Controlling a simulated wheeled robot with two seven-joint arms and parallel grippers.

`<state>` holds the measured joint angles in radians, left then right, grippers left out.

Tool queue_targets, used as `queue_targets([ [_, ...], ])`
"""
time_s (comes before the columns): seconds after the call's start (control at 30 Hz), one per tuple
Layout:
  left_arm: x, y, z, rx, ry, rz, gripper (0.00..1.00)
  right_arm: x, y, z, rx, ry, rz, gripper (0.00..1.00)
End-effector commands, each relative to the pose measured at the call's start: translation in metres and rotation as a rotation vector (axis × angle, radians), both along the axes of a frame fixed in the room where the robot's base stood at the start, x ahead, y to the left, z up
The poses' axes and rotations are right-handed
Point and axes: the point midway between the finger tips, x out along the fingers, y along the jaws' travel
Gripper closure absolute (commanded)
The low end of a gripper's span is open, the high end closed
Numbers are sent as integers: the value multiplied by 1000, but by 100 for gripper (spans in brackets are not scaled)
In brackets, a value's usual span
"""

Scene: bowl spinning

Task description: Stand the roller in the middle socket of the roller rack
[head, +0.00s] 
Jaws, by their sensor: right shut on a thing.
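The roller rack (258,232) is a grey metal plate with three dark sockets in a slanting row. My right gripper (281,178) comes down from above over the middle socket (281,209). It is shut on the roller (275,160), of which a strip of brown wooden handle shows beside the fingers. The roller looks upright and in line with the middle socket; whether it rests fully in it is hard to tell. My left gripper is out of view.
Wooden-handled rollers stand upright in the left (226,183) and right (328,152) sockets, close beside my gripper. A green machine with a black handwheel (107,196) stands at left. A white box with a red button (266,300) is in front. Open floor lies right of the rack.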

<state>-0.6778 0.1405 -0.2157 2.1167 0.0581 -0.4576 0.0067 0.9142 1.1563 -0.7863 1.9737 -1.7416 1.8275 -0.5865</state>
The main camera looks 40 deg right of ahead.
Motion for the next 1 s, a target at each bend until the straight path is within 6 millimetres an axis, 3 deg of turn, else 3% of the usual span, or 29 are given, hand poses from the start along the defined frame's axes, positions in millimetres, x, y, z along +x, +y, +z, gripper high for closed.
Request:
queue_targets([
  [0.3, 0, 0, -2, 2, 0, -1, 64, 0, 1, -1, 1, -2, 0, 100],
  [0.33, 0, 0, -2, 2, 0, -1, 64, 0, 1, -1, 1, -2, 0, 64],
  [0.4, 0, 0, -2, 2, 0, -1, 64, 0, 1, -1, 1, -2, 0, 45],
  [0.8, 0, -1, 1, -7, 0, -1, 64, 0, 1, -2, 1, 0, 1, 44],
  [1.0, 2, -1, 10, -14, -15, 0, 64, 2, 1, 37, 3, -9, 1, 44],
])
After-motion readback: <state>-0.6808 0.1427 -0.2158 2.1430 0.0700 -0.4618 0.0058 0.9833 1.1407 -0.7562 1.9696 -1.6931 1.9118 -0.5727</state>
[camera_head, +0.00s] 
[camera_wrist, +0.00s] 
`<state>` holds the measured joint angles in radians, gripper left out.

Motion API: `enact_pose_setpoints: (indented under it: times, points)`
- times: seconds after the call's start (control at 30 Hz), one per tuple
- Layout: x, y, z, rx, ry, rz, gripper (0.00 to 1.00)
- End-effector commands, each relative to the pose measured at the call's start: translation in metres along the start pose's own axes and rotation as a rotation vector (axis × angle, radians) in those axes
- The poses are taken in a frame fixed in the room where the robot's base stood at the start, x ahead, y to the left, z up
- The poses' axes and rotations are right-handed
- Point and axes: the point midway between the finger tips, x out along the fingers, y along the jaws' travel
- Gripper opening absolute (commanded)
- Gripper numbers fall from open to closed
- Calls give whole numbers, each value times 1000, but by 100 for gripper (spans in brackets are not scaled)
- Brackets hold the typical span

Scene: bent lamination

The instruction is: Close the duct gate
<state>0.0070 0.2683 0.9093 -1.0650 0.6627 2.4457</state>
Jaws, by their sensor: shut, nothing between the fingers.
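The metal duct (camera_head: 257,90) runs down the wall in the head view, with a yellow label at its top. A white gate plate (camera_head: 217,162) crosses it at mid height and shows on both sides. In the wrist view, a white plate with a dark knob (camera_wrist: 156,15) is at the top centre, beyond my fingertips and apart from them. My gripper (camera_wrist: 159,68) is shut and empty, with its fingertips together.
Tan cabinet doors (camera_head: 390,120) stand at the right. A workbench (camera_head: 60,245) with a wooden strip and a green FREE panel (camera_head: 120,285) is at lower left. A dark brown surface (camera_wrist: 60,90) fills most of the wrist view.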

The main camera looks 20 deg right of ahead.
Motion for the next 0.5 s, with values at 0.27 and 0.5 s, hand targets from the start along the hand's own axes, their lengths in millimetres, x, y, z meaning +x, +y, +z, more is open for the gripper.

> _Goal of the exercise_
Copy each entry exactly, with nothing added or dropped.

> _Task answer_
Controlling a simulated wheeled robot with two seven-joint arms and parallel grippers.

`<state>` holds the measured joint angles in radians, left then right, grippers left out.

Tool queue_targets, used as `queue_targets([ [_, ...], ])`
"""
time_s (comes before the columns): seconds after the call's start (control at 30 Hz), one per tuple
Layout:
  left_arm: x, y, z, rx, ry, rz, gripper (0.00..1.00)
  right_arm: x, y, z, rx, ry, rz, gripper (0.00..1.00)
End-effector commands, each relative to the pose measured at the call's start: translation in metres and rotation as a rotation vector (axis × angle, radians), both along the axes of a frame fixed in the room where the robot's base stood at the start, x ahead, y to the left, z up
The poses' axes and rotations are right-handed
Point and axes: the point midway between the finger tips, x out along the fingers, y along the jaws' travel
Gripper closure absolute (commanded)
The low end of a gripper's span is open, the high end closed
Numbers are sent as integers: the value multiplied by 1000, but by 100 for gripper (spans in brackets are not scaled)
In brackets, a value's usual span
"""

Scene: bowl spinning

Task description: Stand the roller in the middle socket of the roller rack
[head, +0.00s] 
Jaws, by their sensor: right shut on a thing.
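The roller rack (258,232) is a grey metal plate with three dark sockets in a slanting row. My right gripper (281,178) comes down from above over the middle socket (281,209). It is shut on the roller (275,160), of which a strip of brown wooden handle shows beside the fingers. The roller looks upright and in line with the middle socket; whether it rests fully in it is hard to tell. My left gripper is out of view.
Wooden-handled rollers stand upright in the left (226,183) and right (328,152) sockets, close beside my gripper. A green machine with a black handwheel (107,196) stands at left. A white box with a red button (266,300) is in front. Open floor lies right of the rack.

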<state>-0.6778 0.1405 -0.2157 2.1167 0.0581 -0.4576 0.0067 0.9142 1.1563 -0.7863 1.9737 -1.7416 1.8275 -0.5865</state>
The main camera looks 40 deg right of ahead.
Motion for the next 1 s, a target at each bend until the straight path is within 6 millimetres an axis, 3 deg of turn, else 3% of the usual span, or 29 are given, hand poses from the start along the defined frame's axes, positions in millimetres, x, y, z along +x, +y, +z, gripper high for closed.
Request:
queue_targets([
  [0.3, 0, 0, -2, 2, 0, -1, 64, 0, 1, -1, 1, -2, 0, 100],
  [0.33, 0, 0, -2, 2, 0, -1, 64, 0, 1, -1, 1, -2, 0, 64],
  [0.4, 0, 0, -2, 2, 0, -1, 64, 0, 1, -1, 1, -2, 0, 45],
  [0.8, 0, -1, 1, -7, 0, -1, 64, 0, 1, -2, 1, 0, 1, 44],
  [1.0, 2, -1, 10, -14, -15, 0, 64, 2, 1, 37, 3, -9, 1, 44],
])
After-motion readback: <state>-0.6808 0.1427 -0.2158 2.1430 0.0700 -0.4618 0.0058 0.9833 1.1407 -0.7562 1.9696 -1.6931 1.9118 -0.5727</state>
[camera_head, +0.00s] 
[camera_wrist, +0.00s] 
`<state>` holds the measured joint angles in radians, gripper left out.

Motion API: `enact_pose_setpoints: (indented under it: times, points)`
- times: seconds after the call's start (control at 30 Hz), one per tuple
- Layout: x, y, z, rx, ry, rz, gripper (0.00 to 1.00)
- End-effector commands, each relative to the pose measured at the call's start: translation in metres along the start pose's own axes and rotation as a rotation vector (axis × angle, radians) in those axes
- The poses are taken in a frame fixed in the room where the robot's base stood at the start, x ahead, y to the left, z up
- The poses' axes and rotations are right-handed
- Point and axes: the point midway between the finger tips, x out along the fingers, y along the jaws' travel
- Gripper opening absolute (commanded)
- Gripper numbers fall from open to closed
- Calls give whole numbers, each value times 1000, but by 100 for gripper (spans in brackets are not scaled)
- Brackets hold the typical span

Scene: bent lamination

The instruction is: Close the duct gate
<state>0.0070 0.2683 0.9093 -1.0650 0.6627 2.4457</state>
Jaws, by their sensor: shut, nothing between the fingers.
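The metal duct (camera_head: 257,90) runs down the wall in the head view, with a yellow label at its top. A white gate plate (camera_head: 217,162) crosses it at mid height and shows on both sides. In the wrist view, a white plate with a dark knob (camera_wrist: 156,15) is at the top centre, beyond my fingertips and apart from them. My gripper (camera_wrist: 159,68) is shut and empty, with its fingertips together.
Tan cabinet doors (camera_head: 390,120) stand at the right. A workbench (camera_head: 60,245) with a wooden strip and a green FREE panel (camera_head: 120,285) is at lower left. A dark brown surface (camera_wrist: 60,90) fills most of the wrist view.

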The main camera looks 20 deg right of ahead.
Motion for the next 0.5 s, with values at 0.27 and 0.5 s, hand targets from the start along the hand's own axes, their lengths in millimetres, x, y, z meaning +x, +y, +z, more is open for the gripper.

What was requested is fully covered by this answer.